Le Ministre Younouss Hameye Dicko a pris sa plus belle plume pour faire la leçon au Professeur. Il le fait dans son style, qui ne facilite pas la discussion, qui ne cherche qu’à faire valoir son auteur: trop d’allusions équivoques, trop d’insinuations, trop de sauts du coq à l’âne, et pour terminer des injures…
Ce style est celui des discussions à bâtons rompus dans les grins, ces joutes oratoires qui distraient les participants et leur permettent éventuellement de parler de politique sans avoir à décider quoi que ce soit, à faire quoi que ce soit, à prendre quelque responsabilité que ce soit. Pourtant, je me dois de revenir sur certains points qu’il évoque.
De quel droit cet étranger vient-il se mêler de nos affaires et s’y emmêler, alors que nous connaissons nos problèmes bien mieux que lui? Oui, mais avant ça, le Ministre aurait pu se demander comment ces articles ont été publiés au Mali. Il se trouve que je ne suis pour rien dans le fait qu’un article publié dans un blog sur Mediapart –média électronique français payant et notoirement critique de la politique gouvernementale française – soit repris deux jours plus tard par un journal de Bamako.
Cela prouve simplement que certains intellectuels, à Bamako, sont à l’affût de ce qui s’écrit sur le Mali à l’extérieur. Le Ministre n’en est pas, il se contente de lire la presse malienne. Le second article n’y a été repris que dans une version tronquée, sans explication et sans que les lecteurs en soient avertis.
Mon objectif par ces articles est de m’adresser à mes compatriotes, malgré le fait que la situation au Mali n’intéresse plus guère la presse française. M’adresser à mes compatriotes, donc, parce que je regrette que, après une décision opportune, rapide et bienvenue de voler au secours du Mali, ils n’aient plus su – et ne savent toujours pas – comment se comporter pour aider ce pays ami à sortir d’une crise gravissime.
En effet, chacun admet que les armes ne peuvent faire qu’une partie du travail: l’essentiel de la reconstruction du Mali ne peut résulter que d’une négociation politique entre Maliens. Pendant de longs mois j’ai estimé que c’était aux Maliens, instruits des échecs des précédents accords, de faire valoir un point de vue de bon sens auprès de la médiation: le nouvel accord devrait être, dans son contenu, très différent des précédents.
Si je me suis décidé à m’exprimer début avril, c’est qu’il faut se rendre à l’évidence: l’accord d’Alger ne résoudra rien, au contraire il contient les germes de nouveaux drames!

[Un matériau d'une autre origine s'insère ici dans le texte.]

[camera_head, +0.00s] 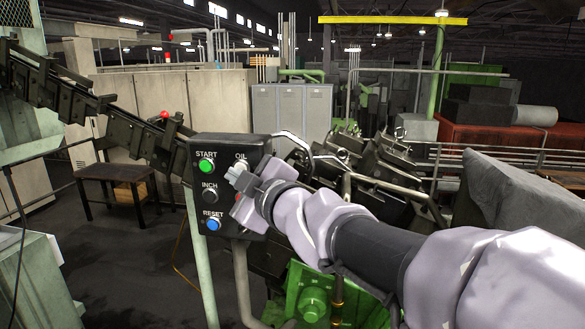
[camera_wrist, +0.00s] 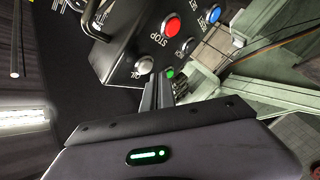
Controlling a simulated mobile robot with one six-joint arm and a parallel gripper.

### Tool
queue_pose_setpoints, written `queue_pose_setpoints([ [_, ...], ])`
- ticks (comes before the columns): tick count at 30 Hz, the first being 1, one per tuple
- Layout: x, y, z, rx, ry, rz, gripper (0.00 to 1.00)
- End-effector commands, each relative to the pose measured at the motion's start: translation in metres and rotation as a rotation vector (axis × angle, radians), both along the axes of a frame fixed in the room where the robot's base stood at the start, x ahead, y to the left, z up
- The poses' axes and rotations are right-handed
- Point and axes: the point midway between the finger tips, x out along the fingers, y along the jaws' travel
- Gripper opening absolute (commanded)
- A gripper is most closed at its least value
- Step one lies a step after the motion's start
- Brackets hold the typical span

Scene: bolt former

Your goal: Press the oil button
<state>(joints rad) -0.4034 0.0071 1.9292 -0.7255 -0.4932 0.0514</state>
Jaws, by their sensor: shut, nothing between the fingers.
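The black control box (camera_head: 228,146) has a green START button (camera_head: 206,166), a black INCH button (camera_head: 210,196) and a blue RESET button (camera_head: 213,225). My gripper (camera_head: 237,173) is shut and empty, with its tip just below the OIL label (camera_head: 240,157), covering that part of the panel in the head view. The silver oil button (camera_wrist: 145,65) shows in the wrist view, beside my fingertips (camera_wrist: 163,78). The green START button also shows there (camera_wrist: 170,73), partly behind the fingers. I cannot tell whether my fingertips touch the panel.
A red STOP button (camera_wrist: 172,26) sits on the same panel, hidden in the head view by my arm. Dark machinery (camera_head: 385,160) stands behind the box on the right. Green machine parts (camera_head: 312,300) lie below. A low bench (camera_head: 115,180) stands left on open floor.

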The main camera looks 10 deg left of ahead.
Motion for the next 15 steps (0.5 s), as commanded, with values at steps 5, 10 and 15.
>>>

Il faut donc envisager dès maintenant une autre tentative toute différente: et les partenaires du Mali, dont la France, doivent le comprendre et se préparer immédiatement à y jouer un certain rôle, ne serait-ce qu’en facilitant enfin, et par tous les moyens disponibles, un dialogue direct inter-malien.
Cela étant dit, le Ministre Younouss Hameye Dicko n’est pas très bien informé non plus des évènements auxquels il a lui-même assisté. Il était dans la salle de l’Institut Français le 25 février dernier, pour la présentation de notre livre sur «Le Mali contemporain» et je dois donc lui rappeler rapidement: - Que nous avons expliqué à l’auditoire l’impossibilité dans laquelle nous nous sommes trouvés de diffuser largement ce livre avant ce débat, du fait d’un problème rencontré par l’imprimeur algérien avec lequel les éditions Tombouctou avaient traité; - Que nous avons signalé explicitement que ce livre ne porte pas sur la crise: les travaux dont il rend compte ont été définis en 2007, à l’issue d’un colloque réunissant une majorité de chercheurs maliens et un petit nombre de chercheurs étrangers (européens ou africains non maliens); aucun thème retenu lors de ce colloque ne concernait directement le Nord du Mali, c’est un fait; et ces travaux ont été réalisés entre 2008 et 2011; - Que si un co-auteur du livre a employé l’expression «soluble dans le Mali», il ne me revenait pas, quoique je sois l’un des trois co-directeurs de la publication, de l’interpréter ou de le corriger; c’est à lui directement que le Ministre aurait dû s’adresser s’il l’avait réellement souhaité.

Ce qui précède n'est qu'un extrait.